What you are asked to do:
Copy out, exactly and without additions, the lines from the one that contains "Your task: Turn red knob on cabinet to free" to the one that contains "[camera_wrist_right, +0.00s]", both ends included.

Data extract:
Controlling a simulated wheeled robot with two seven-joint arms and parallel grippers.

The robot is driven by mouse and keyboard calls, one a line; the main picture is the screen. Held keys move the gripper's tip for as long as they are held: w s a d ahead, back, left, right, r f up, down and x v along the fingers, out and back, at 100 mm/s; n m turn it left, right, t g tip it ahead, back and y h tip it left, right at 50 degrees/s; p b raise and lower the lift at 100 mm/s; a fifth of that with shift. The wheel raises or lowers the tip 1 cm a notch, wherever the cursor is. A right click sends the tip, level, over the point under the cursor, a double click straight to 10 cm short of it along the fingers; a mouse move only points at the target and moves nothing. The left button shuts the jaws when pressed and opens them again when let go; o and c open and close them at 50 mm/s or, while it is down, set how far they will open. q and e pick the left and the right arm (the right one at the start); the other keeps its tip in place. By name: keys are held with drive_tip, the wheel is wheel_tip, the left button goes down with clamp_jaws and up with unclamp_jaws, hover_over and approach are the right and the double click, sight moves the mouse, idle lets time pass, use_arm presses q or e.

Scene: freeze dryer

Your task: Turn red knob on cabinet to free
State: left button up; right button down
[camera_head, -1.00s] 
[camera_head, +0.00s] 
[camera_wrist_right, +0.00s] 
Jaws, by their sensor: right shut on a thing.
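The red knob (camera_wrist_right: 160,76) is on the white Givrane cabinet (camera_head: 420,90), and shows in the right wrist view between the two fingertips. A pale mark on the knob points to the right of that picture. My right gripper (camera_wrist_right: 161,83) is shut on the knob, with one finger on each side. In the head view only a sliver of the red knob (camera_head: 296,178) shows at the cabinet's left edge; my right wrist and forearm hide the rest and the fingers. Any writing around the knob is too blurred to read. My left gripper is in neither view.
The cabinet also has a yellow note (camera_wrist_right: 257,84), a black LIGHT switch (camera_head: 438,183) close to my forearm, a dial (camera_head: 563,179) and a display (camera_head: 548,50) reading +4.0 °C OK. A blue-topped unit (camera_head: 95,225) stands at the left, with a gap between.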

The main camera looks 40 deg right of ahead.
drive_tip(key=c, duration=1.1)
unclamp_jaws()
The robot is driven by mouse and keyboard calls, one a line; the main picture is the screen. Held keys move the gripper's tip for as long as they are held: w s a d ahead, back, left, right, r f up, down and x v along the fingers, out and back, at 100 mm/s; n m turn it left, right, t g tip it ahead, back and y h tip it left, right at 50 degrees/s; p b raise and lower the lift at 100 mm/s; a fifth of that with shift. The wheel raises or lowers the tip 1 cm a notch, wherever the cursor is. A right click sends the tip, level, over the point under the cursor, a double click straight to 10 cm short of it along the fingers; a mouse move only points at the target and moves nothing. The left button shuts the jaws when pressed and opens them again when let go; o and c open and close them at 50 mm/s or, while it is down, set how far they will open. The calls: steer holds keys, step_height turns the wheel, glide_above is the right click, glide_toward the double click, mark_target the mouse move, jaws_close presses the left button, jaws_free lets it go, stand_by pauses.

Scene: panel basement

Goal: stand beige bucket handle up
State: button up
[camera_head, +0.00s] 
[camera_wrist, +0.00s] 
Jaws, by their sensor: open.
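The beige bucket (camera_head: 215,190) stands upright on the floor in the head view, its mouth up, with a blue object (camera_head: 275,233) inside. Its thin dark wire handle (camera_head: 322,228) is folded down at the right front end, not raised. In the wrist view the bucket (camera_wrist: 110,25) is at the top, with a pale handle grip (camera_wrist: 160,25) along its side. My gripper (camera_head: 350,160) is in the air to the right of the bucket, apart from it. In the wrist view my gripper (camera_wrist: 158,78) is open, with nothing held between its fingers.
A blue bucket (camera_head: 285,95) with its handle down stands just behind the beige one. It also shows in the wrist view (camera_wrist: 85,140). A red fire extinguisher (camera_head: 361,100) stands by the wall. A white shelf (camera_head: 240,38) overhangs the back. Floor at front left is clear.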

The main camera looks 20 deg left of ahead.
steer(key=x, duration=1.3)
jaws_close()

...

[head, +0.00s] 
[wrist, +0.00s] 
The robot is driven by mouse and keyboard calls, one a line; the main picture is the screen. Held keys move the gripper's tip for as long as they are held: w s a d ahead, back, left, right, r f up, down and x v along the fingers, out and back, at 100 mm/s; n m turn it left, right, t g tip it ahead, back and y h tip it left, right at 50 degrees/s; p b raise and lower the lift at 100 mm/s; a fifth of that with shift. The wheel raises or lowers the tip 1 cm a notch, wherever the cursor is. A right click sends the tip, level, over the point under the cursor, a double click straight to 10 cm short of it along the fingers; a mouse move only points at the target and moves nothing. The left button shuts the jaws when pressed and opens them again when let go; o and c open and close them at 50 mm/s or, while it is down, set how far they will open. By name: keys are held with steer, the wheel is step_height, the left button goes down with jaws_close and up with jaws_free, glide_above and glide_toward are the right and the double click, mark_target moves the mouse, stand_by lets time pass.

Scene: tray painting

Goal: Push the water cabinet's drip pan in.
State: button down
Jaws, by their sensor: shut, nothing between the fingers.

Solution to the exercise:
Your task: Turn red knob on cabinet to free
State: left button up; right button down
[camera_head, -1.00s] 
[camera_head, +0.00s] 
[camera_wrist_right, +0.00s] 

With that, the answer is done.